Exactly and only the lines from the one containing "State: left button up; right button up" through the one containing "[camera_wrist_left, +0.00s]" are to be repeated, both ends included.

******************************

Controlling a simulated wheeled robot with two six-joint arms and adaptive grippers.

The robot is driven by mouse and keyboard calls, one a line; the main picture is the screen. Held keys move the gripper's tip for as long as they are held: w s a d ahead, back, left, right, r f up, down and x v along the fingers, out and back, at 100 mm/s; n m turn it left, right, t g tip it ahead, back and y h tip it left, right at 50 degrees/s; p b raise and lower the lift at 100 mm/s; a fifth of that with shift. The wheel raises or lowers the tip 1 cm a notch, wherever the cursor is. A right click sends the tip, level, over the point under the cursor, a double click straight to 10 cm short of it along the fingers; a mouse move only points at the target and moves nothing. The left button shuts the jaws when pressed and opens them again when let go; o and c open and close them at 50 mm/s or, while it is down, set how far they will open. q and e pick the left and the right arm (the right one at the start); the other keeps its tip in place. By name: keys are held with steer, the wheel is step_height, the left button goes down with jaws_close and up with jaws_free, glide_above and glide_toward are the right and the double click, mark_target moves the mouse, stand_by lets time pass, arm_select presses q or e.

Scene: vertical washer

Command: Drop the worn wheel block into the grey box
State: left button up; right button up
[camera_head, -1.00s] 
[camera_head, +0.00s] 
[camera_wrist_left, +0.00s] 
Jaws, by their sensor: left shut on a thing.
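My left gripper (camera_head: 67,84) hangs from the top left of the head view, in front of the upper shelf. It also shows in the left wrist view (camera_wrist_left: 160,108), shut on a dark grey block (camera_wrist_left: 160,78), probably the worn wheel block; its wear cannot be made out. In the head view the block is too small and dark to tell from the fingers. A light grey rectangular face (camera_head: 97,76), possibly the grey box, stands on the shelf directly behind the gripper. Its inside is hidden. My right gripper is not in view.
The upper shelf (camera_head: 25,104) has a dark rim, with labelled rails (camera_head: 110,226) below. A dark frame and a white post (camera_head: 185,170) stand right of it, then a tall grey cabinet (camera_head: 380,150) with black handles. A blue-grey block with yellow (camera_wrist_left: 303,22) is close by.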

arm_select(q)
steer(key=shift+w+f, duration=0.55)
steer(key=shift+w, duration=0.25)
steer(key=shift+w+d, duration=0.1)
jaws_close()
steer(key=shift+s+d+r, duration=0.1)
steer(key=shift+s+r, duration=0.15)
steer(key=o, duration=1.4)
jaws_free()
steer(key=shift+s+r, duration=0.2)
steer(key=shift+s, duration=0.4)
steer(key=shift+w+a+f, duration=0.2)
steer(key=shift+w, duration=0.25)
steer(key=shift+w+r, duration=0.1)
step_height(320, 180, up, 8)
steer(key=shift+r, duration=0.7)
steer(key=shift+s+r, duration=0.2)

******************************

▶ [Written answer]
State: left button up; right button up
[camera_head, -1.00s] 
[camera_head, +0.00s] 
[camera_wrist_left, +0.00s] 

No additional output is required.